» What you should do
Pick out every line of the entries below where "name" occurs, and copy those lines.
=== Dataset ===
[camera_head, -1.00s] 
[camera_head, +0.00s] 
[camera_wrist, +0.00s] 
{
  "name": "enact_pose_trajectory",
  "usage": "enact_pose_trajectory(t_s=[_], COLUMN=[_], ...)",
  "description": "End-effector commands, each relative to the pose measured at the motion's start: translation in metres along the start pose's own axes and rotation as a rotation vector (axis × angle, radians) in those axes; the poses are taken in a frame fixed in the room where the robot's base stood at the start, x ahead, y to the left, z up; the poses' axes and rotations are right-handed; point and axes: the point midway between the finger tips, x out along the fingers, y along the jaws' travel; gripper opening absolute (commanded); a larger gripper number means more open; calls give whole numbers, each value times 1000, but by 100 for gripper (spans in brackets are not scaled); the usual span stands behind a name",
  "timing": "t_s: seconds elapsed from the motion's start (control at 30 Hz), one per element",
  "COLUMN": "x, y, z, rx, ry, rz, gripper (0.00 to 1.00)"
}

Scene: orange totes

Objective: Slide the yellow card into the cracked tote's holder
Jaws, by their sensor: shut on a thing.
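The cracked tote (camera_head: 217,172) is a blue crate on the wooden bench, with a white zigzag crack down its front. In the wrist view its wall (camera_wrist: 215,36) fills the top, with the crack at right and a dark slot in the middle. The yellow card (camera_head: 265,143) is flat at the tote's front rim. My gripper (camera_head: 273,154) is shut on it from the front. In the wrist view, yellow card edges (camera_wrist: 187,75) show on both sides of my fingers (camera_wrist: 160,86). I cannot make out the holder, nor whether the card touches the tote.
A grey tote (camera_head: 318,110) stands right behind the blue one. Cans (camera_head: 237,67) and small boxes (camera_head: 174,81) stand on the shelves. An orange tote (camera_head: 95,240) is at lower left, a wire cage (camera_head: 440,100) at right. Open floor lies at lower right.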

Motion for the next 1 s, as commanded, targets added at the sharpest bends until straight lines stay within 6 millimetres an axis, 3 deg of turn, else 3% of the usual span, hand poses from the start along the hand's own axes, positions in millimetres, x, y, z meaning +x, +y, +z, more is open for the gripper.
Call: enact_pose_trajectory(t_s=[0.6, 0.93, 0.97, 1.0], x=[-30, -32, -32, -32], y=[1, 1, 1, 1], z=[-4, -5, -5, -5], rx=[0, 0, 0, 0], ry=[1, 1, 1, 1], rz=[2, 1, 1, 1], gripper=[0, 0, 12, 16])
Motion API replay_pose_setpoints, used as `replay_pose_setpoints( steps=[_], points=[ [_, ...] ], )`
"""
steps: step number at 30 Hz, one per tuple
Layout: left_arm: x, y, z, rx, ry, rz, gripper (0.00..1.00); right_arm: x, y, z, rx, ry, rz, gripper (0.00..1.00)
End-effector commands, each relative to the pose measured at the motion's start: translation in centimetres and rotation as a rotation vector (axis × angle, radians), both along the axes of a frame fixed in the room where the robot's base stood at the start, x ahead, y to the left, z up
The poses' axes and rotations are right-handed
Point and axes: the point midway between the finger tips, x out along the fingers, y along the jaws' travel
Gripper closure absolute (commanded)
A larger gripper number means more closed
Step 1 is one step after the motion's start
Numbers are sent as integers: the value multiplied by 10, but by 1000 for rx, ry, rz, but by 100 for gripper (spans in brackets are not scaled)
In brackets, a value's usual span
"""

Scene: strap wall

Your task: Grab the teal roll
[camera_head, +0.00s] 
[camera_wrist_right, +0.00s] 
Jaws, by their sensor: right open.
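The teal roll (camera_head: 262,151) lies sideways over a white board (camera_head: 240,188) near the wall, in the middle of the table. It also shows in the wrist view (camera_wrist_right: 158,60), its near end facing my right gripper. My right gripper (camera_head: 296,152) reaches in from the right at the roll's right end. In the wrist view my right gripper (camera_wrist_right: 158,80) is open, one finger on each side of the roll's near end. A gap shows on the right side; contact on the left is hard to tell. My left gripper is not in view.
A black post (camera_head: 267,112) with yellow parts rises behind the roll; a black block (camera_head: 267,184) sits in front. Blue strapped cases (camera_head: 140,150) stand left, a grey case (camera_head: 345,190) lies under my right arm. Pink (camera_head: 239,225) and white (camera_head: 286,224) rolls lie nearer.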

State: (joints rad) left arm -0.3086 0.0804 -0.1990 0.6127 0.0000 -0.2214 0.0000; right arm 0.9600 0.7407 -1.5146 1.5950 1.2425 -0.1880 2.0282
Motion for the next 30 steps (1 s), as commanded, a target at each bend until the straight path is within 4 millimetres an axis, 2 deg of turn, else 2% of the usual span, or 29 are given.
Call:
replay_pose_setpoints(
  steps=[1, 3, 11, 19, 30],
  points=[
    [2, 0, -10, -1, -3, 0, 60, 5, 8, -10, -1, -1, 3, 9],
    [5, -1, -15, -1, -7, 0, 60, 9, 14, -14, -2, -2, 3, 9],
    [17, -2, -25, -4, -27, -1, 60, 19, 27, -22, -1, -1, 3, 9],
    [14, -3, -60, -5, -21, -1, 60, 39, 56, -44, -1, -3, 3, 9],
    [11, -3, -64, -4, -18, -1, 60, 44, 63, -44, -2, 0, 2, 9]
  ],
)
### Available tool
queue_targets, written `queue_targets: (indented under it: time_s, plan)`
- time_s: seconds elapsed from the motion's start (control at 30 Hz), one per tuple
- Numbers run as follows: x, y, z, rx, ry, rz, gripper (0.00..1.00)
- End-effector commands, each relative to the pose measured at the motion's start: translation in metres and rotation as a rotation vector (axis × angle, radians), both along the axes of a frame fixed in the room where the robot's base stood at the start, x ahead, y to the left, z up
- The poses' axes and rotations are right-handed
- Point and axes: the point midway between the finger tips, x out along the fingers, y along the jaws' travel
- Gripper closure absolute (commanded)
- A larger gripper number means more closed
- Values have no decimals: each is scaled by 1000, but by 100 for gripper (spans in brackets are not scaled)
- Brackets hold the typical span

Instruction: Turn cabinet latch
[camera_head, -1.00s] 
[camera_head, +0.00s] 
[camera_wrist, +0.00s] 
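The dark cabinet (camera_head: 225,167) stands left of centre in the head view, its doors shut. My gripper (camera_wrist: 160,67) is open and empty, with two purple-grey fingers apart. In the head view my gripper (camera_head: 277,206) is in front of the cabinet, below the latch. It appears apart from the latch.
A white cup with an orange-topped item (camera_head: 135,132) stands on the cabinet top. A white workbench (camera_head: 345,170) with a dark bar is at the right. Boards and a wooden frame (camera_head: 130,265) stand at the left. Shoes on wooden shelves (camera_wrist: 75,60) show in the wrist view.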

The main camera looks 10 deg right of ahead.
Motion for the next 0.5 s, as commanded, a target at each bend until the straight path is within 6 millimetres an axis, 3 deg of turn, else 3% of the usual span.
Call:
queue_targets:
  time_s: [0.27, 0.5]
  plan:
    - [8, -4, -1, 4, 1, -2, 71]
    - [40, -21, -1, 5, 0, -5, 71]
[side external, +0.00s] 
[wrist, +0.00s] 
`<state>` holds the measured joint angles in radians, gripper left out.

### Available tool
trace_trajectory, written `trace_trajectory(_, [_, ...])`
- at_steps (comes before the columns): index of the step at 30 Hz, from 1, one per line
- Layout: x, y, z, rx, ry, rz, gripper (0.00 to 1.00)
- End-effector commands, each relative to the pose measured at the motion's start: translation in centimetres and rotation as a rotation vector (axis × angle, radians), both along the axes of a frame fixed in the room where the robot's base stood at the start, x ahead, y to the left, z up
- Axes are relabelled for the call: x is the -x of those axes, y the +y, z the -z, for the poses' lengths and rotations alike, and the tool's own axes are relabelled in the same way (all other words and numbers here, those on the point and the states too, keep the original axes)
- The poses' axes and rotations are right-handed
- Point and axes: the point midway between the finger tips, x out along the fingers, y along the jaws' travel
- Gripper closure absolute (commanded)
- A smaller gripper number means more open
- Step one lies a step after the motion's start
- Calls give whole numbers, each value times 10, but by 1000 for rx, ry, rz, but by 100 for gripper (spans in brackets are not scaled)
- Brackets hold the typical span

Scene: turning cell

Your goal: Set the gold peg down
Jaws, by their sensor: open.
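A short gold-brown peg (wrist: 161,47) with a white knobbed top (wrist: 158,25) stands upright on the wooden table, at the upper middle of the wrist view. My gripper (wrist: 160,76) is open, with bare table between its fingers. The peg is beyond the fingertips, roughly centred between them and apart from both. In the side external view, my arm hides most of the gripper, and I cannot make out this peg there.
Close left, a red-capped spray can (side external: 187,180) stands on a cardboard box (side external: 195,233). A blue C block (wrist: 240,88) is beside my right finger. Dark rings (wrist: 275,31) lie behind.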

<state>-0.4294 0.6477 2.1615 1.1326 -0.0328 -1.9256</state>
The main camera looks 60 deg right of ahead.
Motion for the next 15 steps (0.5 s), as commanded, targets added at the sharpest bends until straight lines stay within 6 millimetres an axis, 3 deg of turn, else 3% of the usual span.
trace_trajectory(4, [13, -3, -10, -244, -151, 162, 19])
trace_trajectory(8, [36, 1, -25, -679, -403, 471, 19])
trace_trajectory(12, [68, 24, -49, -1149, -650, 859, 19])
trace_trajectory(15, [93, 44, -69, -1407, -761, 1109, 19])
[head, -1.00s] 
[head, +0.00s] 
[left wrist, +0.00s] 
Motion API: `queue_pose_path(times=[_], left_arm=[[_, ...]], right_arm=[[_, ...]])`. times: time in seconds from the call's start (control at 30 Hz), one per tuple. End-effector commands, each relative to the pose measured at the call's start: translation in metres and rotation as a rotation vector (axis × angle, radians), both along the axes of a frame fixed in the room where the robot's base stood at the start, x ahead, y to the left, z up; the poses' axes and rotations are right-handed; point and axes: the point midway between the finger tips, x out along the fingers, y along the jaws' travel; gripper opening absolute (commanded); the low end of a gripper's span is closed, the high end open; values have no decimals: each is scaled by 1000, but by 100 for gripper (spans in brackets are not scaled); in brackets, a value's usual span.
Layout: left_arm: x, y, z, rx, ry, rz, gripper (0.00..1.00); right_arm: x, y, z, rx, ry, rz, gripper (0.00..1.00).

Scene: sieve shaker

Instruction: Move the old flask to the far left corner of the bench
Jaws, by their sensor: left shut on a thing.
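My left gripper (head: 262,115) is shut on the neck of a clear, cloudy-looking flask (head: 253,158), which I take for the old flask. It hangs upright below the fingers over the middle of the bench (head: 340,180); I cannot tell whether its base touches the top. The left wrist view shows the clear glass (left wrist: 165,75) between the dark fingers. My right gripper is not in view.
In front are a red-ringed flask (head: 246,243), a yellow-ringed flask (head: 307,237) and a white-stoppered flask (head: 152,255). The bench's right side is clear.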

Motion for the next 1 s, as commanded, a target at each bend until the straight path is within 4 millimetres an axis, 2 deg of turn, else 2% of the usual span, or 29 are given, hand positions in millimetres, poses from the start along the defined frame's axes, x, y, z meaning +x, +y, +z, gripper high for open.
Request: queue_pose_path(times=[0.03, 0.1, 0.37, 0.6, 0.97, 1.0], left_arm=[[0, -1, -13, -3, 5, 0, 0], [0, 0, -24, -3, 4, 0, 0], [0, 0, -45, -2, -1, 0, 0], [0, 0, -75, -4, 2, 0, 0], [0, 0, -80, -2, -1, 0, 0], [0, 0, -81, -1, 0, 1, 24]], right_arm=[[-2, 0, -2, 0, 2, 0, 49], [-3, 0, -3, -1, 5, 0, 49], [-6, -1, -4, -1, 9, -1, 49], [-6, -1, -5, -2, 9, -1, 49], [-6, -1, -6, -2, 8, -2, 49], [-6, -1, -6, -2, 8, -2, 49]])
===
» The answer
  "name": "enact_pose_trajectory",
  "description": "End-effector commands, each relative to the pose measured at the motion's start: translation in metres along the start pose's own axes and rotation as a rotation vector (axis × angle, radians) in those axes; the poses are taken in a frame fixed in the room where the robot's base stood at the start, x ahead, y to the left, z up; the poses' axes and rotations are right-handed; point and axes: the point midway between the finger tips, x out along the fingers, y along the jaws' travel; gripper opening absolute (commanded); a larger gripper number means more open; calls give whole numbers, each value times 1000, but by 100 for gripper (spans in brackets are not scaled); the usual span stands behind a name",

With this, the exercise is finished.